The City of Kenai offers wonderful scenery, abundant wildlife, and the traditions of indigenous and Russian history and cultures. Visitors will find world-class King Salmon fishing and access to the famous Kenai Fjords National Park. Visitors reach the Port of Kenai by sea and by air.
The Port of Kenai enjoys a moderate maritime climate with temperatures that range from an average high of about 12°C (55°F) in July and August to an average low of -11°C (12°F) in December and January. Precipitation is heaviest in August and September, with an average of over three inches.
The Kenai Peninsula offers more than 9.6 million acres of outdoor adventure that gives it the name "Alaska's Playground." Visitors will enjoy water sports like canoeing and kayaking, rafting, ocean kayaking, and cruises to observe magnificent wildlife and glaciers. On the land surrounding the Port of Kenai, outdoor lovers can camp, golf, hike, bike, ride horseback, and take airborne sightseeing trips.
About 94 kilometers (58 miles) to the southeast of the Port of Kenai is the breathtaking Kenai Fjords National Park. Glaciers carved valleys that have since been inundated with seawater, leaving a magical land where small ships provide views of wonderful wilderness scenery and abundant wildlife. The adjoining Maritime National Wildlife Refuge supports sea otters, sea lions, harbor seals, puffins, kittiwakes, oyster catchers, and humpback and orca whales. Glaciers still flow from the ice fields, and visitors can witness the calving of great chunks of ice as they continue to shape the Kenai Fjords.
Across Cook Inlet to the north, four active volcanoes (Mount Spurr, Mount Redoubt, Mount Illiamna, and Saint Augustine) create a breathtaking view from the Port of Kenai.
The Kenai and Russian Rivers offer many opportunities for exciting fishing. From the US Forest Service's Russian River Campground or by ferry, anglers will find many red salmon on the Russian River and at the meeting of the Russian and Kenai Rivers. There are many private businesses and public access sites on the Kenai River that offer bank angling during the salmon runs. Many of these sites are "habitat friendly" with elevated walkways, stairways, and other practices that protect the vital fish habitat.

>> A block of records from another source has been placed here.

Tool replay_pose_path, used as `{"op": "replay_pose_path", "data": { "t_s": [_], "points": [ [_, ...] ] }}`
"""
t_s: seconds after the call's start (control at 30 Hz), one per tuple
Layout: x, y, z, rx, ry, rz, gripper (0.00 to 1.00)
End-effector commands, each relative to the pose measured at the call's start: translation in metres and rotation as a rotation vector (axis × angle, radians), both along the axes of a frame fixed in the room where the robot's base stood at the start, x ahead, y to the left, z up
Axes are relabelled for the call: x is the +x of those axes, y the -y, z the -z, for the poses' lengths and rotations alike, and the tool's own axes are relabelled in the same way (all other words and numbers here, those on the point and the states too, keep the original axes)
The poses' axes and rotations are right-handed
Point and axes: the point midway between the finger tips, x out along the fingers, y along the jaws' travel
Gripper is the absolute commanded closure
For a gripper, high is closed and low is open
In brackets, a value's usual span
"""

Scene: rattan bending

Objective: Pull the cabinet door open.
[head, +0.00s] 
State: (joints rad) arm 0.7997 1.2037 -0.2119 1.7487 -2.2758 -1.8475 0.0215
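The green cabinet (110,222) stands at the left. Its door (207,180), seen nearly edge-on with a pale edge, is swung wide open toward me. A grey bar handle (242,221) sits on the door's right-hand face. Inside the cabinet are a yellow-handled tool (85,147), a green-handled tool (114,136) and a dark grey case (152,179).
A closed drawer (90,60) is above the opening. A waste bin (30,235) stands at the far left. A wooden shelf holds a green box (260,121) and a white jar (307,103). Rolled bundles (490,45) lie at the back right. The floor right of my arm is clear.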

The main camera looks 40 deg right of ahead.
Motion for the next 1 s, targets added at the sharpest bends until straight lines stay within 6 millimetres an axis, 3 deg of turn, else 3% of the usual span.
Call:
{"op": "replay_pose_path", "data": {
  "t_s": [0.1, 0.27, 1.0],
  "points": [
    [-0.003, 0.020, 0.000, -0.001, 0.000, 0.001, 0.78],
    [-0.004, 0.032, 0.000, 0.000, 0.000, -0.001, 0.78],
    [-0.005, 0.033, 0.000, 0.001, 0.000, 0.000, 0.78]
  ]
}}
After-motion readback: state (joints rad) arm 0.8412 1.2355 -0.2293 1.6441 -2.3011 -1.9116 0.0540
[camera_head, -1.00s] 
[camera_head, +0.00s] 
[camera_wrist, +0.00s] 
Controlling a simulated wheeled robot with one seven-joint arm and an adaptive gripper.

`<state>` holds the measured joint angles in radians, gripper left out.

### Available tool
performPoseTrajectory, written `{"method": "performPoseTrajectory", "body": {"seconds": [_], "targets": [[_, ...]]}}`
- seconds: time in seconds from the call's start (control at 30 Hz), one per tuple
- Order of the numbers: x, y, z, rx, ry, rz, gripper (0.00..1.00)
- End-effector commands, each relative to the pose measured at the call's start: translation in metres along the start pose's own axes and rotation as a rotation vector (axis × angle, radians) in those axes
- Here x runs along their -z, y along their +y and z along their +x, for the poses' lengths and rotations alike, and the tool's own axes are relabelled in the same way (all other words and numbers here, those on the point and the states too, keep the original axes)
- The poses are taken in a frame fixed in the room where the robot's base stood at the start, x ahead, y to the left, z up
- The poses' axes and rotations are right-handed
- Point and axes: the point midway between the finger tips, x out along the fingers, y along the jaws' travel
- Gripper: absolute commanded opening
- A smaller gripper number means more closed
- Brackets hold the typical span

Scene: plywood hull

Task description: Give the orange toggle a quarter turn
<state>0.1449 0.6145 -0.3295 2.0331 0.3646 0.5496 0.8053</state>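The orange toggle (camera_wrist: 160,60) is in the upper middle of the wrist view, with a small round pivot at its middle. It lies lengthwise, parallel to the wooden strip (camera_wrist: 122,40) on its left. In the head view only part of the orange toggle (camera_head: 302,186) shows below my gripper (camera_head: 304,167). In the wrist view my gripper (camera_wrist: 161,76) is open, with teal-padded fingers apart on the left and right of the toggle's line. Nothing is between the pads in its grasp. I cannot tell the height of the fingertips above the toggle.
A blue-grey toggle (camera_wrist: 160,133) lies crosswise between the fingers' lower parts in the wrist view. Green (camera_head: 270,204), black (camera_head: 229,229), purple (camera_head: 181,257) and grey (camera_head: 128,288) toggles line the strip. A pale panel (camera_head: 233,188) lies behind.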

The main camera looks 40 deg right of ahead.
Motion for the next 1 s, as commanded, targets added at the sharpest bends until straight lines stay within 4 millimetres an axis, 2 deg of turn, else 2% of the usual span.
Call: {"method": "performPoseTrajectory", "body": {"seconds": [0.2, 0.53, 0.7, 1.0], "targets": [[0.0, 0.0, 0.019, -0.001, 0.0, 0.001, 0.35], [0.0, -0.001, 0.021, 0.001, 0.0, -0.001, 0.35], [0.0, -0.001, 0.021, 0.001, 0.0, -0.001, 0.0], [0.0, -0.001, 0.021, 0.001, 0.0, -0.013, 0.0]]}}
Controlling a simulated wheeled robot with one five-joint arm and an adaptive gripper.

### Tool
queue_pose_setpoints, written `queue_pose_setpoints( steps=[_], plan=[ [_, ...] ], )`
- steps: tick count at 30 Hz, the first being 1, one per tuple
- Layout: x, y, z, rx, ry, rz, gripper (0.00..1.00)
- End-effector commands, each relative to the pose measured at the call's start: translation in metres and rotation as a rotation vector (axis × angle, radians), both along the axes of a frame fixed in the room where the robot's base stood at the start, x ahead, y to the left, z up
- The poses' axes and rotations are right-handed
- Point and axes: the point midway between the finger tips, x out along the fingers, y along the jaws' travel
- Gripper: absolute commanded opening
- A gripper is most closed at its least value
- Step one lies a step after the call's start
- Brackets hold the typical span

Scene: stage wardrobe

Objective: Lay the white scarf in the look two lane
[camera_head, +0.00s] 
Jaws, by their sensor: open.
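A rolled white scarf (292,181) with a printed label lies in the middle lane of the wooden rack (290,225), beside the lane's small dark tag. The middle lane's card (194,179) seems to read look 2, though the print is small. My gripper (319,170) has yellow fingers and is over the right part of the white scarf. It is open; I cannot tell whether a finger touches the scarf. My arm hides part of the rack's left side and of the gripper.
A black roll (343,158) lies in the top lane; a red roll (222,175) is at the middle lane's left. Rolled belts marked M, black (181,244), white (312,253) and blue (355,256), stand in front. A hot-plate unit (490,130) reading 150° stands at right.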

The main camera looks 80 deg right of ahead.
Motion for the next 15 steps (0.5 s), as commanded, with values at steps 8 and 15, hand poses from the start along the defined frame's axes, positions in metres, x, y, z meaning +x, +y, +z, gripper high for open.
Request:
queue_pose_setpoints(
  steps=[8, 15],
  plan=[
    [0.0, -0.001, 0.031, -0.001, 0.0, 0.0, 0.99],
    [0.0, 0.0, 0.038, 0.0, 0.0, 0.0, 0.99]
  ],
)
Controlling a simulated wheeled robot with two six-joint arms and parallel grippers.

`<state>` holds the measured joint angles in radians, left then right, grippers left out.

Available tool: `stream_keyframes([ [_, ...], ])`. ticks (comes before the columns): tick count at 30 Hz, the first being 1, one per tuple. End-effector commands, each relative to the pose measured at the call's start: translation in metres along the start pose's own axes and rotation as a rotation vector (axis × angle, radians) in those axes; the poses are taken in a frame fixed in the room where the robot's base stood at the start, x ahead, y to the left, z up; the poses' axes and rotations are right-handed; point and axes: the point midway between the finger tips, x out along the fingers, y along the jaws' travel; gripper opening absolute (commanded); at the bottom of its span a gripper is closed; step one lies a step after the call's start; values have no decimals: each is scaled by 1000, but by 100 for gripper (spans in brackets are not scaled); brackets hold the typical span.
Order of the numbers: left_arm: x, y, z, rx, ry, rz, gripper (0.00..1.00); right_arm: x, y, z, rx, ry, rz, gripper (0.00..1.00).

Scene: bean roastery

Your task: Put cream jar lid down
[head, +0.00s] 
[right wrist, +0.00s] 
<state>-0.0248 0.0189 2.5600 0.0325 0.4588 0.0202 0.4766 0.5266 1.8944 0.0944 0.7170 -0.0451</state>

The Port of Kenai is in the heart of prime salmon-fishing country. Four species of salmon inhabit the bays, rivers, and lakes on the Kenai Peninsula. Summer is salmon-fishing season, and Kings of almost 100 pounds have been hooked there. Other seacoast towns offer charters for halibut and popular saltwater species.
One of the most popular Kenai River locations for shore-fishing of king salmon is at Crooked Creek and the Kasilof River, where anglers can catch Kings from 20 to 40 pounds. Bank angling along Deep Creek, the Ninilchik River, and Anchor River are popular during the springtime, although regulations designate the weekends when these areas are open for fishing. Sports fishers can also charter trips for rainbow and salmon fishing on the Kenai and Kasilof Rivers.